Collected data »
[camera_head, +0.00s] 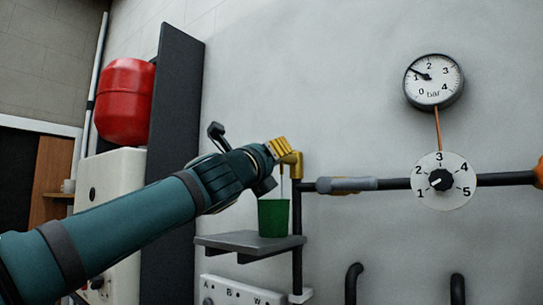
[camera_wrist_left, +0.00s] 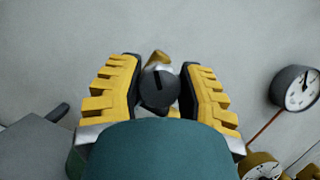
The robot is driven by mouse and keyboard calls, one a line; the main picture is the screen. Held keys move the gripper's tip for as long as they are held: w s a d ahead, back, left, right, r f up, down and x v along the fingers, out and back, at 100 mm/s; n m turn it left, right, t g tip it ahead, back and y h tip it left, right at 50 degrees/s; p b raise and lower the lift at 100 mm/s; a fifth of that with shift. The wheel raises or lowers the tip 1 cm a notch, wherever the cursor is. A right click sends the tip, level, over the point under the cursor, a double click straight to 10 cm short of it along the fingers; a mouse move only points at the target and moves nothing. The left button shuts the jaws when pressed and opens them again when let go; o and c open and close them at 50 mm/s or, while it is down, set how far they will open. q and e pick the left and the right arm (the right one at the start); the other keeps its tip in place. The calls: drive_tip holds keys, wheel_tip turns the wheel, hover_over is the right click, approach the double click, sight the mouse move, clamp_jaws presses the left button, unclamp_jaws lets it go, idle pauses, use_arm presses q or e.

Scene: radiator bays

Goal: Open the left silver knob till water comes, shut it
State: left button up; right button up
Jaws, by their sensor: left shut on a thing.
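My left gripper (camera_head: 277,150) reaches in from the left to the brass tap fitting (camera_head: 296,164) on the wall pipe. In the left wrist view its yellow fingers (camera_wrist_left: 160,92) are shut on a round grey knob (camera_wrist_left: 158,84) with a dark slot mark on its face. A green cup (camera_head: 273,217) stands upright on the small grey shelf (camera_head: 236,239) below the tap. A thin line runs down from the tap towards the cup and looks like a stream of water. The cup's inside is hidden. My right gripper is not in view.
A pressure gauge (camera_head: 434,82) hangs at upper right, its needle near 1. Below it is a numbered dial (camera_head: 443,181) on the black pipe. A red tank (camera_head: 126,100) and dark upright panel (camera_head: 171,170) stand at left. A white box with small controls (camera_head: 240,291) is below the shelf.

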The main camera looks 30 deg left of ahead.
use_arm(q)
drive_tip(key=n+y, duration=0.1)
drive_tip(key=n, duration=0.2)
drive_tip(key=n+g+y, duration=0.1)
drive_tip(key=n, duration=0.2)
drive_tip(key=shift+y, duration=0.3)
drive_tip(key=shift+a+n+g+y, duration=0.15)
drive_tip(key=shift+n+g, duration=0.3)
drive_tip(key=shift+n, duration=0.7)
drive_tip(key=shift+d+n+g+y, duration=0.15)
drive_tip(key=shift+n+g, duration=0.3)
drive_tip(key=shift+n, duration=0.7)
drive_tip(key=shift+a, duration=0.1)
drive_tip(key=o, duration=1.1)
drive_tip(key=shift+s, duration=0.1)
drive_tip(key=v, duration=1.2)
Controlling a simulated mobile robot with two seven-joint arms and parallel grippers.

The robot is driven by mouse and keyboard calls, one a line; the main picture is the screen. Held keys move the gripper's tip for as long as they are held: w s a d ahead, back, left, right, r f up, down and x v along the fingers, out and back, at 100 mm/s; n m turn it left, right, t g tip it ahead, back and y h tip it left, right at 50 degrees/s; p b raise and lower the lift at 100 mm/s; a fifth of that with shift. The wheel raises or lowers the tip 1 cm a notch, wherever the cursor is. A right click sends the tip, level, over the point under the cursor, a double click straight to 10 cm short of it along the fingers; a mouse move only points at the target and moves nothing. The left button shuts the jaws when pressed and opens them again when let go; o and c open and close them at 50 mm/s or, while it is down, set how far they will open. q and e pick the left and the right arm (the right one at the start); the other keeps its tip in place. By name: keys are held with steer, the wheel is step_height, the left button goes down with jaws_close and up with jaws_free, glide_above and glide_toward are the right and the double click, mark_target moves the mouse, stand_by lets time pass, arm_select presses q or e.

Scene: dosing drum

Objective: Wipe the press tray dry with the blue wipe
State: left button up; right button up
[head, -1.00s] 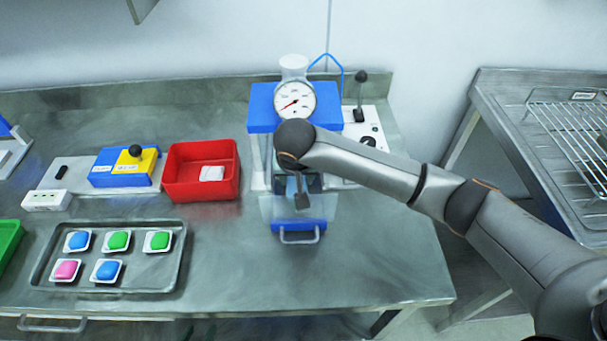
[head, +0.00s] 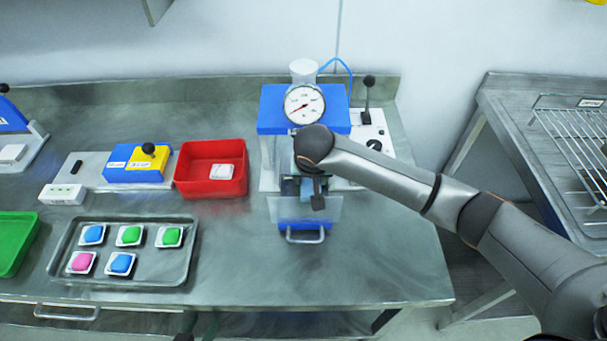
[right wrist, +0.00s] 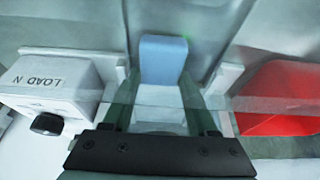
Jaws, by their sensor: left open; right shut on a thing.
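The press (head: 273,115), blue-topped with a round gauge, stands at the back of the bench. My right gripper (head: 318,195) reaches down into its front opening. In the right wrist view the right gripper (right wrist: 163,85) is shut on the blue wipe (right wrist: 163,58), a folded light-blue piece between its fingertips. A pale surface shows below the wipe; I cannot tell whether the wipe touches the press tray, which is mostly hidden by the gripper and clear guard. Only dark tips of my left gripper (head: 195,328) show at the bottom edge, open and away from the press.
A red bin (head: 185,188) with a white packet is left of the press. A metal tray (head: 70,272) with several coloured pods is in front. A green bin (head: 15,240) is far left. A clear guard (head: 285,212) and handle (head: 305,240) are at the press front.

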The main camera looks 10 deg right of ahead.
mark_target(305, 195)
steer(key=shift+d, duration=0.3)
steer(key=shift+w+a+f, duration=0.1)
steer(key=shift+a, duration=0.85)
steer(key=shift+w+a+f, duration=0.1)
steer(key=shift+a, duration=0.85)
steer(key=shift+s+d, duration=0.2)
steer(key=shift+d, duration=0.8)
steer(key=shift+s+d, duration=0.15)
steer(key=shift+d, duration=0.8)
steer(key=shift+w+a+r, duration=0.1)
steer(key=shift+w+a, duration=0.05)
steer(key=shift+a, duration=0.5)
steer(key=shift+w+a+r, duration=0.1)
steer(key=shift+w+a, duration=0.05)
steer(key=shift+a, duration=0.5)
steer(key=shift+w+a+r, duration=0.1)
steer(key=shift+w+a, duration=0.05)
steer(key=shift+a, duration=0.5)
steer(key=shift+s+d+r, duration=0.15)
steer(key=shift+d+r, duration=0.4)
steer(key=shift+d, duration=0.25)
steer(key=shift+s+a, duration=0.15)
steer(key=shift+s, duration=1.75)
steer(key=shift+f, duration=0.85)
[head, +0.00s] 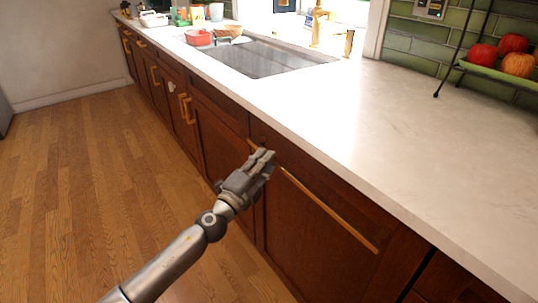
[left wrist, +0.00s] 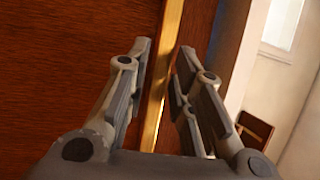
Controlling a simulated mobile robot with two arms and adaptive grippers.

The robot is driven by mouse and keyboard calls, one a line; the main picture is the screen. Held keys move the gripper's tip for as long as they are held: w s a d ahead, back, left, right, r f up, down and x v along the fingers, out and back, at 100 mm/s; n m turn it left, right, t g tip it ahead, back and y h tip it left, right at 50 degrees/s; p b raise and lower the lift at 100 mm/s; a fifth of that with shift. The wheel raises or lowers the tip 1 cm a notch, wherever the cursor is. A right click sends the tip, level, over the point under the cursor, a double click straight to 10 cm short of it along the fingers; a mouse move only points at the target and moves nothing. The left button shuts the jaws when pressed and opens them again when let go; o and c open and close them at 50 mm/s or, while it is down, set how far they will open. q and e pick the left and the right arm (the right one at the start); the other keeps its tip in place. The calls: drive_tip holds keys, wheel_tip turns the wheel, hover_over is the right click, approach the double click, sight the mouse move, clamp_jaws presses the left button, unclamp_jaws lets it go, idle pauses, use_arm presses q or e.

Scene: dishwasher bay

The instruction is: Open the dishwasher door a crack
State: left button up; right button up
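The dishwasher door (head: 300,232) is a dark wood panel under the counter, with a long gold bar handle (head: 332,213) along its top. No gap shows at the door's edge in the head view. My left gripper (head: 262,160) is at the far, left end of the handle. In the left wrist view the gripper (left wrist: 163,55) is open, and the gold bar (left wrist: 169,62) runs between its two fingers with space on both sides. The gripper hides part of the bar's left end in the head view. My right gripper is not in view.
The white countertop (head: 400,150) overhangs the door. A sink (head: 262,58) with a gold faucet (head: 317,22) lies beyond. A rack with red apples (head: 515,45) stands at the right. More cabinets (head: 160,75) continue to the left. The wooden floor (head: 90,185) is clear.

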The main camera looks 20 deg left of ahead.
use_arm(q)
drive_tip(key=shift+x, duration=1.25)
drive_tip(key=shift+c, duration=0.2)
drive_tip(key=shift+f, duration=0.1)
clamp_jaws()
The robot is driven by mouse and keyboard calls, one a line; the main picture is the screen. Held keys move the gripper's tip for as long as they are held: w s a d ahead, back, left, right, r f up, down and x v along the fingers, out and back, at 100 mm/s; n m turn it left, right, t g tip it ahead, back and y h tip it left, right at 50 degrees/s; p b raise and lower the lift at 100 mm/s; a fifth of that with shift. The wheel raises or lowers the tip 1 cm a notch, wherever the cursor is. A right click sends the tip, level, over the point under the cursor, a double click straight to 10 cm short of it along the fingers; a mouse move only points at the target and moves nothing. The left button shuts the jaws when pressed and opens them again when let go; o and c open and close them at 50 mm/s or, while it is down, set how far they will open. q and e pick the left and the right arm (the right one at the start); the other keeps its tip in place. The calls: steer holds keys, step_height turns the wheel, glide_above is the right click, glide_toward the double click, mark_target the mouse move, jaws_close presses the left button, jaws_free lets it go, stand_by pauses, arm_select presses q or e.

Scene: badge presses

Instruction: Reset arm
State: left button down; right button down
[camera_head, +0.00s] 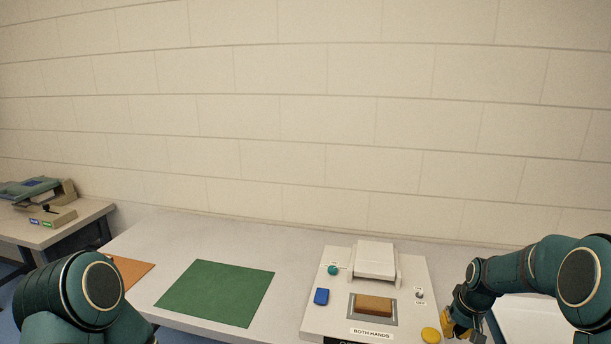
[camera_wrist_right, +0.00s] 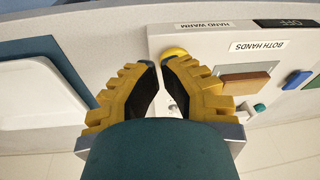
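My right gripper (camera_head: 460,328) is by the right edge of the badge press (camera_head: 316,318), near its yellow button (camera_head: 431,335). In the right wrist view its yellow fingers (camera_wrist_right: 159,64) lean together with only a thin gap at the tips and nothing held. The yellow button (camera_wrist_right: 175,53) shows just beyond the tips; I cannot tell whether they touch it. Of my left arm only a dark green link shows at the lower left; its gripper is out of view.
On the press are a blue button (camera_head: 321,296), a teal knob (camera_head: 333,269), a brown pad (camera_head: 374,304) and a switch (camera_head: 419,295). A green mat (camera_head: 217,292) and an orange mat (camera_head: 130,270) lie left. A white tray (camera_wrist_right: 40,95) stands beside the press.

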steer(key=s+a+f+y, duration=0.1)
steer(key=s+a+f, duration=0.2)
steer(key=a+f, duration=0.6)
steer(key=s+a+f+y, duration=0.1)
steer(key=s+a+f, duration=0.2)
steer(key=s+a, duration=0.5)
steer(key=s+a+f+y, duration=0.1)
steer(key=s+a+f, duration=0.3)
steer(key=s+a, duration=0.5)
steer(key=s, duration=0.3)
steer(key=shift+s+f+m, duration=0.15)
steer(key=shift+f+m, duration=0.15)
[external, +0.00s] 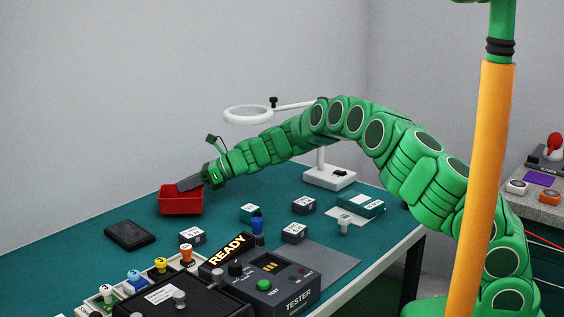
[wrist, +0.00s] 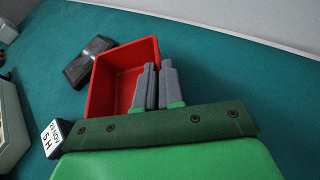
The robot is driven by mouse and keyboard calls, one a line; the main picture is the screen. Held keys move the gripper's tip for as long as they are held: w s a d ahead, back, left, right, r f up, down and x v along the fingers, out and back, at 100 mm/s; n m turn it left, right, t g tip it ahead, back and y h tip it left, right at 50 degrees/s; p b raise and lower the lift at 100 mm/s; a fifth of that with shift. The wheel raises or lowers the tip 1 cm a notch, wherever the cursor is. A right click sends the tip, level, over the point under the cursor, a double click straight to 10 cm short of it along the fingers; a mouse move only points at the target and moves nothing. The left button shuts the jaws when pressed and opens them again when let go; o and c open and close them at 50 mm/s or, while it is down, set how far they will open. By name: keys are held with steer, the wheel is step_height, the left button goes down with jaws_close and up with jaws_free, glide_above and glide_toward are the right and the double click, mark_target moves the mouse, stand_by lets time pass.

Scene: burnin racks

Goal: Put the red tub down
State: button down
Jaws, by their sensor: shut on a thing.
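The red tub (external: 181,204) is at the back left of the green table, upright and open at the top. In the wrist view the red tub (wrist: 103,92) looks empty where its inside shows. My gripper (external: 189,184) reaches it from the right. In the wrist view my gripper's grey fingers (wrist: 158,84) are close together, shut on the tub's right wall. The fingers hide part of that wall. The tub's base is at or just above the table top; I cannot tell whether it touches.
A black flat box (external: 130,235) lies just in front of the tub; in the wrist view it is beside the tub's far left corner. Small labelled blocks (external: 192,235), a tester (external: 272,283) and a magnifier lamp (external: 330,177) stand to the right. Bare green table lies left of the box.

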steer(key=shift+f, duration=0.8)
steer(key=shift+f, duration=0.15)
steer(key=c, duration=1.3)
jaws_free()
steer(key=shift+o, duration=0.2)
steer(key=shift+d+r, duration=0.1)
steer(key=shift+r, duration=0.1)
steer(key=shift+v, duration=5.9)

Exercise »
Pictures excluded, retype exactly the lines running from the one with "Objective: Wipe the" through the one with "Controlling a simulated mobile robot with two arms". Include both end lines and nothing more.

Problem solution »
Objective: Wipe the press tray dry with the blue wipe
State: left button up; right button up
[head, -1.00s] 
[head, +0.00s] 
[right wrist, +0.00s] 
Jaws, by their sensor: left open; right shut on a thing.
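The press (head: 273,115), blue-topped with a round gauge, stands at the back of the bench. My right gripper (head: 318,195) reaches down into its front opening. In the right wrist view the right gripper (right wrist: 163,85) is shut on the blue wipe (right wrist: 163,58), a folded light-blue piece between its fingertips. A pale surface shows below the wipe; I cannot tell whether the wipe touches the press tray, which is mostly hidden by the gripper and clear guard. Only dark tips of my left gripper (head: 195,328) show at the bottom edge, open and away from the press.
A red bin (head: 185,188) with a white packet is left of the press. A metal tray (head: 70,272) with several coloured pods is in front. A green bin (head: 15,240) is far left. A clear guard (head: 285,212) and handle (head: 305,240) are at the press front.

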The main camera looks 10 deg right of ahead.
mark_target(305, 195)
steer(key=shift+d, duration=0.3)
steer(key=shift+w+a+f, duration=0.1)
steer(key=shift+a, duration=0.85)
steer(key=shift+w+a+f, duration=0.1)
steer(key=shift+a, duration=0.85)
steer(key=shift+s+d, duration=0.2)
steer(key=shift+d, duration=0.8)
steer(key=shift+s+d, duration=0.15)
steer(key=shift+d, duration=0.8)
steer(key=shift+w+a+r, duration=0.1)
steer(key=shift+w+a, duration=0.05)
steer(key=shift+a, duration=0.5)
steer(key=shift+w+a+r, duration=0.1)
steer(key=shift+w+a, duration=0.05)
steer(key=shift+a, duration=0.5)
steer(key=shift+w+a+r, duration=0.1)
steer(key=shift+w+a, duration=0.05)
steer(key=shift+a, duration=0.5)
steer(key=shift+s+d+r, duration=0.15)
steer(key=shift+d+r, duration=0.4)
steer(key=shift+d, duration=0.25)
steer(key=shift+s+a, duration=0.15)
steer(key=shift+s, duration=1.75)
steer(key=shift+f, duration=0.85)
[head, +0.00s] 
[left wrist, +0.00s] 
Controlling a simulated mobile robot with two arms and adaptive grippers.

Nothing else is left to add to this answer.